To do this we first pick the lowest point to calculate all three coordinates as usual; for this we'll use the min_x and min_y in our AABB:

let minp = Float3::new(aabb.min_x, aabb.min_y, 0.0);
let mut e1 = edge_function(tri.pos[1], tri.pos[2], minp);
let mut e2 = edge_function(tri.pos[2], tri.pos[0], minp);
let mut e3 = edge_function(tri.pos[0], tri.pos[1], minp);

We then calculate the "steps" we need to take on each iteration:

let A01 = tri.pos[0].y - tri.pos[1].y; let B01 = tri.pos[1].x - tri.pos[0].x;
let A12 = tri.pos[1].y - tri.pos[2].y; let B12 = tri.pos[2].x - tri.pos[1].x;
let A20 = tri.pos[2].y - tri.pos[0].y; let B20 = tri.pos[0].x - tri.pos[2].x;

Disclaimer: I got these from another great article here, since when I tried it din't worked for some reason.

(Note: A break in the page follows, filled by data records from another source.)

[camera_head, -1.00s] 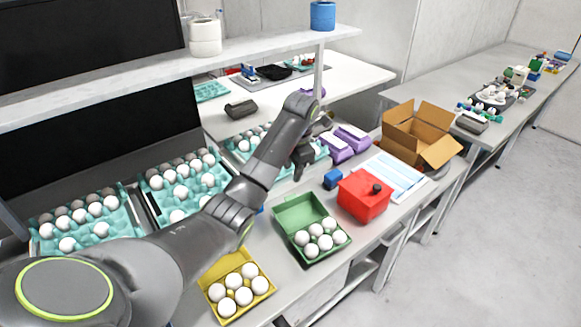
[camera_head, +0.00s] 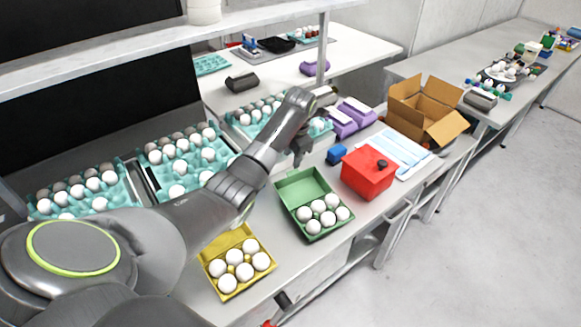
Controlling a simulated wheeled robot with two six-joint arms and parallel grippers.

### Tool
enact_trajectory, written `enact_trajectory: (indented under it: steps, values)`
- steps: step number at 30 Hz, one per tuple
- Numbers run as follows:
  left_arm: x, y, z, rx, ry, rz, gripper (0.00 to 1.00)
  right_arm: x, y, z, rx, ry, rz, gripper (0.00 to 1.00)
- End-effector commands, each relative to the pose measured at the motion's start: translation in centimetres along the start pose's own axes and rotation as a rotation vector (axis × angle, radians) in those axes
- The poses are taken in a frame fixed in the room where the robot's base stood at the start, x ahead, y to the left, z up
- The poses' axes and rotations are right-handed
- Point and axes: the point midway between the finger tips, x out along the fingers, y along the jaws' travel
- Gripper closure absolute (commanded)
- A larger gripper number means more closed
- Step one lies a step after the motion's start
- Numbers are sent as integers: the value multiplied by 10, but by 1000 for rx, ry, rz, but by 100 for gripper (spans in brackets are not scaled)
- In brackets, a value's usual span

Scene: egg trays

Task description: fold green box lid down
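The green egg box (camera_head: 316,234) sits on the grey table with its lid (camera_head: 300,186) standing up and open at the back. Several white eggs (camera_head: 318,207) lie in its base. My left gripper (camera_head: 299,155) hangs just behind and above the top edge of the raised lid, pointing down. It seems apart from the lid, but contact is hard to judge. Its fingers are small and dark, and I cannot tell whether they are open or shut. My right gripper is not recognisable in view.
An open yellow egg box (camera_head: 234,282) with white eggs is nearer, at the lower left. A red box (camera_head: 367,174) stands right of the green one, by a small blue block (camera_head: 337,155). Teal egg trays (camera_head: 130,203) line the back. A cardboard box (camera_head: 424,105) stands farther right.

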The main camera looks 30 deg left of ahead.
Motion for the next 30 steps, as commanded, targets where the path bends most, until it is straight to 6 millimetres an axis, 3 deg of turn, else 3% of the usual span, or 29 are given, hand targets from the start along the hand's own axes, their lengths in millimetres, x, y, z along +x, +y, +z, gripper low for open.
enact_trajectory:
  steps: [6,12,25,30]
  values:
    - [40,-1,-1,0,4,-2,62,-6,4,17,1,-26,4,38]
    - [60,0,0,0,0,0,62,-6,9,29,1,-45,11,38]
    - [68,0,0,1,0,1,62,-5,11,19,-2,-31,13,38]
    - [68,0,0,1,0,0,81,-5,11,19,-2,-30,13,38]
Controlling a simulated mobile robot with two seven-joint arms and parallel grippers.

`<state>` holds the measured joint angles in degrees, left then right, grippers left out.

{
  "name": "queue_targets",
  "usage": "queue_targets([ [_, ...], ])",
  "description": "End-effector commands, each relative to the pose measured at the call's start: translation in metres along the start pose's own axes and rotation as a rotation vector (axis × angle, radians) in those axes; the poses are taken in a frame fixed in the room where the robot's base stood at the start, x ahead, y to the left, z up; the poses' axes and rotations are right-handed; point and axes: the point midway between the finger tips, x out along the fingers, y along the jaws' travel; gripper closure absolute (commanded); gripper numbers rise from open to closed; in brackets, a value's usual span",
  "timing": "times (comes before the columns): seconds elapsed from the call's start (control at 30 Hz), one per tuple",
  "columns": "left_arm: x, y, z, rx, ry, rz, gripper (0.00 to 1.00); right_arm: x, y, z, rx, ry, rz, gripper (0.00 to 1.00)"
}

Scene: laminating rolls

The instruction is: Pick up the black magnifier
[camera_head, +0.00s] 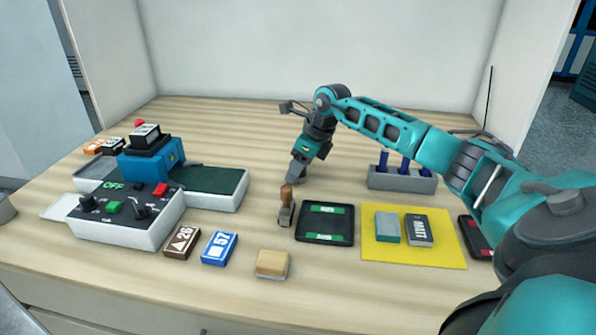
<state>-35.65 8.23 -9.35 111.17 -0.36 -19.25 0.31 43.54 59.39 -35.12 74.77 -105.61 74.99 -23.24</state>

We now need to redesign our loop quite drastically:

for y in ... {
    let mut e1_row = e1;
    let mut e2_row = e2;
    let mut e3_row = e3;
    for x in ... {
        if e1_row >= 0.0 && e2_row >= 0.0 && e3_row >= 0.0 {
            ...
        }
        e1_row += A12;
        e2_row += A20;
        e3_row += A01;
    }
    e1 += B12;
    e2 += B20;
    e3 += B01;
}

If we run that now, we're looking at 10FPS debug, and something like 170 FPS release (you might need to change the velocity here; a range of -1.0 .. 1.0 makes it a lot better).

Conclusion & Goals

Rasterization is hard but not impossible. It took me personally just 1-2 days to get this to work, and that even with some basic shadeing in form of color interpolation! (stay tuned for the next articel in this series to see that)

The next steps include talking about a lot of things, like vertex attribute interpolation, the depth buffer, how we can interpolate the Z coordinate, perspective correction and so on. And ofc about how we can write an OpenGL compatible API for it so applications can use "consume" it.